### Written exercise
Copy out the listing in full, exactly as written, but not its pictures.

### Supplied data
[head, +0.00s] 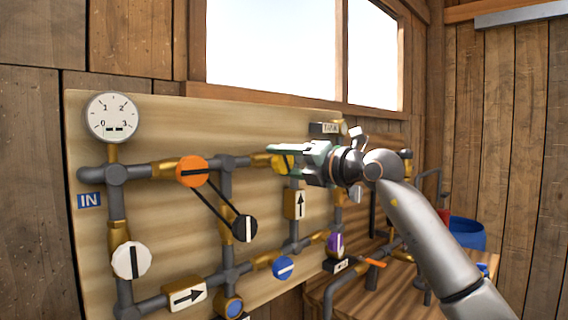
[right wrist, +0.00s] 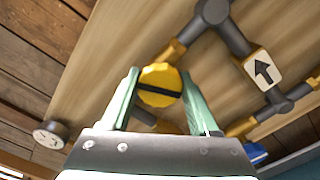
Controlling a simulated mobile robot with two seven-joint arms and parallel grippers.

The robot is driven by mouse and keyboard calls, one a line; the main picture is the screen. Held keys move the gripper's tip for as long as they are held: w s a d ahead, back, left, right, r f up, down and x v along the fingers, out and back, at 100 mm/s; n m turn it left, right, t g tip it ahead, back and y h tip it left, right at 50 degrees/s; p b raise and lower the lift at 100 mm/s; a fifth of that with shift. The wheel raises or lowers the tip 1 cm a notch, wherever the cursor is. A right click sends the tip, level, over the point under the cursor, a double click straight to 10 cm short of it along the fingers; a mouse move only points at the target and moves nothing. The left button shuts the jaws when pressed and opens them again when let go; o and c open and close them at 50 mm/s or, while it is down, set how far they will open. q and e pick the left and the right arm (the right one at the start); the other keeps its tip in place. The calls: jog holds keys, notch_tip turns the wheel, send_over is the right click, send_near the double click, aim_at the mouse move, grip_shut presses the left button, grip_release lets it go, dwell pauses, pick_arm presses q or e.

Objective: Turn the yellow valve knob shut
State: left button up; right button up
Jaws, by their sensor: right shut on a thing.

### Task response
[head, +0.00s] 
[right wrist, +0.00s] 
Controlling a simulated mobile robot with two seven-joint arms and parallel grippers.

The robot is driven by mouse and keyboard calls, one a line; the main picture is the screen. Held keys move the gripper's tip for as long as they are held: w s a d ahead, back, left, right, r f up, down and x v along the fingers, out and back, at 100 mm/s; n m turn it left, right, t g tip it ahead, back and y h tip it left, right at 50 degrees/s; p b raise and lower the lift at 100 mm/s; a fifth of that with shift. The wheel raises or lowers the tip 1 cm a notch, wherever the cursor is. A right click sends the tip, level, over the point under the cursor, a double click straight to 10 cm short of it along the fingers; a mouse move only points at the target and moves nothing. The left button shuts the jaws when pressed and opens them again when let go; o and c open and close them at 50 mm/s or, while it is down, set how far they will open. q and e pick the left and the right arm (the right one at the start); the other keeps its tip in place. The calls: jog holds keys, notch_tip turns the wheel, send_over is the right click, send_near the double click, aim_at the mouse move, grip_shut presses the left button, grip_release lets it go, dwell pauses, pick_arm presses q or e.

Objective: Turn the yellow valve knob shut
State: left button up; right button up
Jaws, by their sensor: right shut on a thing.

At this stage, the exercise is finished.